(Robot episode data)

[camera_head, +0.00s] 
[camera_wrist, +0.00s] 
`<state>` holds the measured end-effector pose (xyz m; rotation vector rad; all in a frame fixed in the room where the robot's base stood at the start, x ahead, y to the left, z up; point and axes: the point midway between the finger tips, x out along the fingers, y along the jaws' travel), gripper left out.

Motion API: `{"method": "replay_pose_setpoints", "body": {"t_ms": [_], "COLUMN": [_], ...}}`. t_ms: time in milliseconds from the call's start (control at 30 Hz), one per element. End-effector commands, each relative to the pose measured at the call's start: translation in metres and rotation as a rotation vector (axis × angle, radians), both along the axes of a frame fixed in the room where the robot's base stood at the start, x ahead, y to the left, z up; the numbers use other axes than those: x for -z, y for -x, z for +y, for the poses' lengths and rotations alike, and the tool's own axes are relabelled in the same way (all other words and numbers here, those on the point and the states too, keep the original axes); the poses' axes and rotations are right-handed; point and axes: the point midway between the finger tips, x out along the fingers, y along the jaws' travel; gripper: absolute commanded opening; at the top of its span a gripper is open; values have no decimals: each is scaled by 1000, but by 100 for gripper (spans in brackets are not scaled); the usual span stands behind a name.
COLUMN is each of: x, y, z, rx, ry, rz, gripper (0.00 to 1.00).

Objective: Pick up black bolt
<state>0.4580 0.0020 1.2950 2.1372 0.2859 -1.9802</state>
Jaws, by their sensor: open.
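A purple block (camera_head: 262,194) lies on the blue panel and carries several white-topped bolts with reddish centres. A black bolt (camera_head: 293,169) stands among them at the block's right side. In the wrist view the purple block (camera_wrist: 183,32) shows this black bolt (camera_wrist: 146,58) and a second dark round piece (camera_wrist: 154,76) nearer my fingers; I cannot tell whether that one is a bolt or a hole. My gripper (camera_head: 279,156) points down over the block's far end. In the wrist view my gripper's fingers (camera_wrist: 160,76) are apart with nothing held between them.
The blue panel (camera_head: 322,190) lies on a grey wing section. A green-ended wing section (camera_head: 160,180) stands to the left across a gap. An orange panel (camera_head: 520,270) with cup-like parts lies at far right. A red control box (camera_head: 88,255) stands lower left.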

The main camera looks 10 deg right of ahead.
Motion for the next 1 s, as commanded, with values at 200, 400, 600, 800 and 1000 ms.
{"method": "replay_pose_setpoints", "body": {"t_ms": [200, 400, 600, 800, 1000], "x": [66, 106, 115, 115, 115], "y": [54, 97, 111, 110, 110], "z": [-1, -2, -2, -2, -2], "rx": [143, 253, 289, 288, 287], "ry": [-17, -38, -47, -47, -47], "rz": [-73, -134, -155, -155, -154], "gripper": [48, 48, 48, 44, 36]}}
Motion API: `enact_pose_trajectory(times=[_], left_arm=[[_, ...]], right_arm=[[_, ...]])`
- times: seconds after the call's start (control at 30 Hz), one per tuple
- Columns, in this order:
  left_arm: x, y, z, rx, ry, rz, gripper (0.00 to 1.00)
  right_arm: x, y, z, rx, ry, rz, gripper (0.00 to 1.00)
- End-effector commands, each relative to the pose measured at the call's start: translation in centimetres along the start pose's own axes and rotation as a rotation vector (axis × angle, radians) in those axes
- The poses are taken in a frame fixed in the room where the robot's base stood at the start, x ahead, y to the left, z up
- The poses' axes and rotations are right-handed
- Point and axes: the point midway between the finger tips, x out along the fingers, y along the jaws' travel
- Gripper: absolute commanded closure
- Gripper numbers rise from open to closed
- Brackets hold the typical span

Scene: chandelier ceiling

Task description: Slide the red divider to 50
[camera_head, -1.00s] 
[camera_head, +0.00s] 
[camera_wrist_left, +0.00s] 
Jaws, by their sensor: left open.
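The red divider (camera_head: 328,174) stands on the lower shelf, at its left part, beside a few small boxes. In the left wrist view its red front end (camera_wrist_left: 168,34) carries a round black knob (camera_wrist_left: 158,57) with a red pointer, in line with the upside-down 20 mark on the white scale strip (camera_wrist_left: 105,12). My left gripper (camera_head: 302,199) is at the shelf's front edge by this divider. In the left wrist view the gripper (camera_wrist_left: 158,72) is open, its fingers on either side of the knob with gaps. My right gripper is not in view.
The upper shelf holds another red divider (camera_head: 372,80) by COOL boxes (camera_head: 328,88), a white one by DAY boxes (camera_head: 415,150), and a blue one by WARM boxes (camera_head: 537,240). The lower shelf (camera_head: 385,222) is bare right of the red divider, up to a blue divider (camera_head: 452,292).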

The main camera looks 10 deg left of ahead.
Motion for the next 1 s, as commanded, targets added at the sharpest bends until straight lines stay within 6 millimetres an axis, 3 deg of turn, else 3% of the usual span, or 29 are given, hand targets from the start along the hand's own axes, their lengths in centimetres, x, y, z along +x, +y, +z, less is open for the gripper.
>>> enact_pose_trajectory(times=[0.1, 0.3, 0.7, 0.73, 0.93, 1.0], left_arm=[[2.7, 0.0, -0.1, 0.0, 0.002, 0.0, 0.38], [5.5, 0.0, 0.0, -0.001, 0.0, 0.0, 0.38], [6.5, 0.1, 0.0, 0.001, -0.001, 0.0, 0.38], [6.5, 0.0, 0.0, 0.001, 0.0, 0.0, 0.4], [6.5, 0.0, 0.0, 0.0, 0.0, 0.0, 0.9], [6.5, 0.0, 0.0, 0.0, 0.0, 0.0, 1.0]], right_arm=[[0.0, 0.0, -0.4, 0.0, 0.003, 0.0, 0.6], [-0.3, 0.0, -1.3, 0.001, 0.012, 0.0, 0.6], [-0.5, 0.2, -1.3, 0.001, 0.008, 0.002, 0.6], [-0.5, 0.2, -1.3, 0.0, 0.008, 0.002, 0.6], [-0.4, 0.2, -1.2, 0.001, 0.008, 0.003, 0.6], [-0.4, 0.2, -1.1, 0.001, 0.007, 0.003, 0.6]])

TASK:
Say how many lines hold the word "looks", giving the number and nothing else.

ANSWER IN FULL:
2